I coached a client who was so invested in her mind that she was willing to overlook important cues from her spirit and body about a significant career move. She was a white woman working in academia who was burning out from the relentless pace she was expected to keep. Her gut told her to walk away but because she couldn’t clearly articulate all the reasons to leave, she doubted her gut. Her mind convinced her that it all looked good on paper, so she should stay and “buck up” even though her emotional and physical health were strained. Through coaching, she learned how to give attention and air time to all three dimensions of herself, leading her to a more fitting position where she could bring more of her whole self to work.

3. Appreciative Inquiry

Dominant cultural conditioning has many women focused on their flaws and what isn’t working. It’s common for women leaders to receive mixed messages that they are either “too much” or “not enough.” When a woman internalizes this message, she loses touch with her natural strengths, feeding self-doubt and impacting her ability to effectively lead herself and others.
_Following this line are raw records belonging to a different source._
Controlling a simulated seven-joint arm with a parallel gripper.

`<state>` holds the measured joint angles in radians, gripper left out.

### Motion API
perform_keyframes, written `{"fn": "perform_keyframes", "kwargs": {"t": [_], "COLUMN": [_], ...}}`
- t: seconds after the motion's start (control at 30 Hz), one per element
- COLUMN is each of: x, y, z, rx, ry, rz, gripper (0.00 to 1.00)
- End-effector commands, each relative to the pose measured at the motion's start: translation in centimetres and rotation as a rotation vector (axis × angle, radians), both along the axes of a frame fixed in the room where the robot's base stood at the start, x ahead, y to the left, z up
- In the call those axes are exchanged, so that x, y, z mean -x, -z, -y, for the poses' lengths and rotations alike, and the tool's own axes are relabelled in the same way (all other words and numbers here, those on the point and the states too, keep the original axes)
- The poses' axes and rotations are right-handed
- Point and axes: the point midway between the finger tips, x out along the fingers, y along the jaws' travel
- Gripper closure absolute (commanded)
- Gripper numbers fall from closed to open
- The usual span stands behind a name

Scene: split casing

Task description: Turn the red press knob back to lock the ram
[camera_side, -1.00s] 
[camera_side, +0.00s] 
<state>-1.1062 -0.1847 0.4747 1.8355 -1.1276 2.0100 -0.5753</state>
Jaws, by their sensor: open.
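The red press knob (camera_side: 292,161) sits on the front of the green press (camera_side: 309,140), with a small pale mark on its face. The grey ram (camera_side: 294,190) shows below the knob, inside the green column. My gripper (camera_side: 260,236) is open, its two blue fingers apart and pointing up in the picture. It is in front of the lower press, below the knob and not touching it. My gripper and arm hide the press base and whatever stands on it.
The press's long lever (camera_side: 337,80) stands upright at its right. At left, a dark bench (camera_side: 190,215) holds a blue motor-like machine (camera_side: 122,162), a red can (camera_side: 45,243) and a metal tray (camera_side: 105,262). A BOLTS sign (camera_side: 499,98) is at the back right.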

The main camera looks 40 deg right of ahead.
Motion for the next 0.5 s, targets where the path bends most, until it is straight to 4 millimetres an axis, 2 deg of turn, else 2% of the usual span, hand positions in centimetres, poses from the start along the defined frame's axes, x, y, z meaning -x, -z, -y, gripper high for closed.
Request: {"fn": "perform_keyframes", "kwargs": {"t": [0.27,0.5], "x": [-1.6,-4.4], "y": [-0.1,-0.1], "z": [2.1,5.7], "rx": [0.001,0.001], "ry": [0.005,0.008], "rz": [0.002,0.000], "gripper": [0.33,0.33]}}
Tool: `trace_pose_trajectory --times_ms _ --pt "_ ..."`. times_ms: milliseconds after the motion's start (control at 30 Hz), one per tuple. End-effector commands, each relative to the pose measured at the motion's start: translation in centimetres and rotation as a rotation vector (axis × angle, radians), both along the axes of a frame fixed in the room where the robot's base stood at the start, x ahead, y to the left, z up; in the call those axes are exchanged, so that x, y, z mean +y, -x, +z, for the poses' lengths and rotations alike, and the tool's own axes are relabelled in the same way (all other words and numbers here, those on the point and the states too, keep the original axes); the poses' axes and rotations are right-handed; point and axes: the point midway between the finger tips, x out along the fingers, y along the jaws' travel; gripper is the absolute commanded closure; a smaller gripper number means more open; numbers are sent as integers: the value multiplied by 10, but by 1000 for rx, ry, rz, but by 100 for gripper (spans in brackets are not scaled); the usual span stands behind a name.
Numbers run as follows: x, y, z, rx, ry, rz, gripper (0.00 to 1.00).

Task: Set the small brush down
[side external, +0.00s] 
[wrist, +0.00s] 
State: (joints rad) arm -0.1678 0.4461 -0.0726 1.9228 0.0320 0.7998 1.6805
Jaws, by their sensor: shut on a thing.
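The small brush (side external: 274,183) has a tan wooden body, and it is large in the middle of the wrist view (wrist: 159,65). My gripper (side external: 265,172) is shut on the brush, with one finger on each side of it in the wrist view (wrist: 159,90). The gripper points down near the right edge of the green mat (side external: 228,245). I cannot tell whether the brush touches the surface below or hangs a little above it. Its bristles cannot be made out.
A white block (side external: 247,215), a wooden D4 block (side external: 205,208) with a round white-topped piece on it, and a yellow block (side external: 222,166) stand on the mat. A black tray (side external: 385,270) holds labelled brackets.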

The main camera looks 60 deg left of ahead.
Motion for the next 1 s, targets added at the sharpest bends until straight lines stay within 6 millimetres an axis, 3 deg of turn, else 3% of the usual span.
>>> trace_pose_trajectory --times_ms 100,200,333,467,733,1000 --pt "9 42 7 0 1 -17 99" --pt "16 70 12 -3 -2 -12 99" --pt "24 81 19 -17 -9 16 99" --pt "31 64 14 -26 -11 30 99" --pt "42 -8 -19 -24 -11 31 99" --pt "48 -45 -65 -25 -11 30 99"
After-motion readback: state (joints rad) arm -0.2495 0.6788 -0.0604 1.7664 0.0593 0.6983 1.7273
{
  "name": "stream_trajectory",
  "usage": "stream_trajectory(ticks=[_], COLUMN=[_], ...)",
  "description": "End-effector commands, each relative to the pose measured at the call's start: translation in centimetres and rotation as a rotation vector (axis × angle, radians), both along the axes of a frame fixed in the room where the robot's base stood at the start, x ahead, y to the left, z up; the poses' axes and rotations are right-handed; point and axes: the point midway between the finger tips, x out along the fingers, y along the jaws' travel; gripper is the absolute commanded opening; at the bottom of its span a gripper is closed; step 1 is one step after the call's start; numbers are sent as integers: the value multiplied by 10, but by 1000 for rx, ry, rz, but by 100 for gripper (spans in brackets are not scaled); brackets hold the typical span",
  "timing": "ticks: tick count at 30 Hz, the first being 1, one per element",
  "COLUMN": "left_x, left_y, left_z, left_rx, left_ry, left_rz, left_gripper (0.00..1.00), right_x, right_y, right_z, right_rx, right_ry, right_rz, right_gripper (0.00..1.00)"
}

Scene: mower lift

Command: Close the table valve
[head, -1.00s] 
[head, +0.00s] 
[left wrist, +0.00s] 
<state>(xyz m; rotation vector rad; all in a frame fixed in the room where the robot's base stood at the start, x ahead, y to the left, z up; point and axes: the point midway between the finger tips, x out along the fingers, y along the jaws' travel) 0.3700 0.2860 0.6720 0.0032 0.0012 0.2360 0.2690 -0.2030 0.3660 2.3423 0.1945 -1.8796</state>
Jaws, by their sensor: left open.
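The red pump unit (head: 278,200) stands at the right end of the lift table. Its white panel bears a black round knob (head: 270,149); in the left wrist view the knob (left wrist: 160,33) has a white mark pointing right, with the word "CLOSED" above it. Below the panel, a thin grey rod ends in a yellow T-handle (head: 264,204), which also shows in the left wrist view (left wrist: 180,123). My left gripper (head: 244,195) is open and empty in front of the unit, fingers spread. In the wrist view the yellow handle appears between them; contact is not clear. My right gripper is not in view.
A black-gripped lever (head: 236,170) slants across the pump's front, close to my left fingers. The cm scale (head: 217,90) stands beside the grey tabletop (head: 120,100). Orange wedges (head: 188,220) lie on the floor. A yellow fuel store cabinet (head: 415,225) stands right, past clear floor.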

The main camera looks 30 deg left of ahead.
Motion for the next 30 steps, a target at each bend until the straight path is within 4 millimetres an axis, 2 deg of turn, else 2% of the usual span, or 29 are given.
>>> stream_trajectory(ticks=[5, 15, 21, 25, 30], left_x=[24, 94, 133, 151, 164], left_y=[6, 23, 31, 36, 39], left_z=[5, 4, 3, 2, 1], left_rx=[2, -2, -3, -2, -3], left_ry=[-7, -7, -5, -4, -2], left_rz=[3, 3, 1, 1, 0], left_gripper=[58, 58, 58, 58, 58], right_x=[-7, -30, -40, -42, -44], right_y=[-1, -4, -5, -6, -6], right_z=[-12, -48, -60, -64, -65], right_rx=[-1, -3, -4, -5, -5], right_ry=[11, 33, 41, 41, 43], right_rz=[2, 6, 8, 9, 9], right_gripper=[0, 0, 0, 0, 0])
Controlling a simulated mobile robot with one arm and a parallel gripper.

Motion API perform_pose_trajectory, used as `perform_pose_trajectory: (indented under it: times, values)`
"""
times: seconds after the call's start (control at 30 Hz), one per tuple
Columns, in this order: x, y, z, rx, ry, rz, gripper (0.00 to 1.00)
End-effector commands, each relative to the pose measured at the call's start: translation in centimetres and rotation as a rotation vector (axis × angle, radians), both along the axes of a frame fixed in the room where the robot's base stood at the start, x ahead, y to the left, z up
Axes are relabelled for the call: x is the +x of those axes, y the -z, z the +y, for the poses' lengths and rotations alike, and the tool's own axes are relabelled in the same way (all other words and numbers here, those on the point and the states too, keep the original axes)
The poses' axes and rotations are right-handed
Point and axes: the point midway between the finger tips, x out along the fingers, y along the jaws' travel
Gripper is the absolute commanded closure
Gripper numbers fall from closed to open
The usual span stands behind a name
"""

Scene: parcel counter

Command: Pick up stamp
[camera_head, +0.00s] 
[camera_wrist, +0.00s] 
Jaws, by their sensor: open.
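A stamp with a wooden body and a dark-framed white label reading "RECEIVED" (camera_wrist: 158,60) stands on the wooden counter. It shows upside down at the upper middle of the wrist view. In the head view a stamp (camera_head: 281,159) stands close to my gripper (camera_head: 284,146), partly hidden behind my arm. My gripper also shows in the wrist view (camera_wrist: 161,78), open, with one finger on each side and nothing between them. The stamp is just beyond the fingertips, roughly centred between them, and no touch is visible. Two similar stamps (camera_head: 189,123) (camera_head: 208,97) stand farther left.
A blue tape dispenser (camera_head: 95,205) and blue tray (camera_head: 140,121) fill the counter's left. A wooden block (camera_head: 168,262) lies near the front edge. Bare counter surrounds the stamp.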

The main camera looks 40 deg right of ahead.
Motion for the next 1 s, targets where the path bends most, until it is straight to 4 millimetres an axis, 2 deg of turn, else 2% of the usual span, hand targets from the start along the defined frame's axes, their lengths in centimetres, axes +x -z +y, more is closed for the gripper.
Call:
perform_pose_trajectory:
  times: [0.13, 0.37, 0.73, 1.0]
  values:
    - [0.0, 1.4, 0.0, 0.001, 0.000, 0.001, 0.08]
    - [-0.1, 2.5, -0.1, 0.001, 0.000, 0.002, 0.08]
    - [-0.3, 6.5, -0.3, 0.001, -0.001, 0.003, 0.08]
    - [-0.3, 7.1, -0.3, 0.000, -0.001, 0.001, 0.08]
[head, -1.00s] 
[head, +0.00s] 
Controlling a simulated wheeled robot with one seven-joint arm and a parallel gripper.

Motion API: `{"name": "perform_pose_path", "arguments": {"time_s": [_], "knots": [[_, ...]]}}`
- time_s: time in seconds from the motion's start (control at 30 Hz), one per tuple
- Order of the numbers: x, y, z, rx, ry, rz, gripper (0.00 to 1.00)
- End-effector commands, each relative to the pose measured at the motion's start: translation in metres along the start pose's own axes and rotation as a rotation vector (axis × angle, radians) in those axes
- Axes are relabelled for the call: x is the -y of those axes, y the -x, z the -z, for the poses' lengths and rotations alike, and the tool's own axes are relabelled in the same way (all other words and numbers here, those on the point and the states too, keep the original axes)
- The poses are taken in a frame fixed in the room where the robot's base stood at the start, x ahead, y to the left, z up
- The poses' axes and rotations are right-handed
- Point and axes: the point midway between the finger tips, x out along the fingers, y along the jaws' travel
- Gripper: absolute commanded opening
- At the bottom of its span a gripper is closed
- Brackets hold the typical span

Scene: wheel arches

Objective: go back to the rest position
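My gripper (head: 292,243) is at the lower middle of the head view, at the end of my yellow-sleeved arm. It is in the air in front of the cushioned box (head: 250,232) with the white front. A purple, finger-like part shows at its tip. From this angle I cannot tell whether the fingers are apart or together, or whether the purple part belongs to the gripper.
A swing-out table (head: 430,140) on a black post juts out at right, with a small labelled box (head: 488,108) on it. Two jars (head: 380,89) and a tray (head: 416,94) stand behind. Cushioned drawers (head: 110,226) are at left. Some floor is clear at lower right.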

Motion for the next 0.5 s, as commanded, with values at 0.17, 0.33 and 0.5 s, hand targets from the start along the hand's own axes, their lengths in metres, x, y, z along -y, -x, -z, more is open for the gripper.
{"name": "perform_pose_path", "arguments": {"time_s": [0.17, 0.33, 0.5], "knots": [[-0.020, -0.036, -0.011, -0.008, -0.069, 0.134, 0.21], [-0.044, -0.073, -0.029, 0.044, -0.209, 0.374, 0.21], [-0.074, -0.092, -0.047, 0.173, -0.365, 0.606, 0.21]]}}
Coaching with Appreciative Inquiry focuses on the natural strengths and resilience within as a way of tackling the obstacles we face today. It assumes that what we pay attention to “appreciates” or grows in value. If we focus on what isn’t working, that will take up a lot of our attention. Likewise, if we focus on our natural ability and core strengths, they will grow, as well. Women become more successful by placing focus on the qualities that make her successful and emphasizing what is already working well.

As frustrating and damaging as systemic obstacles can be, they take a long time to change. While we work to create change in the outside world, women leaders can also do the important work of dismantling these structures where they exist within their own lives and work. By increasing awareness, challenging internalized beliefs, and shifting behaviors, we create more peace and equity from the inside out.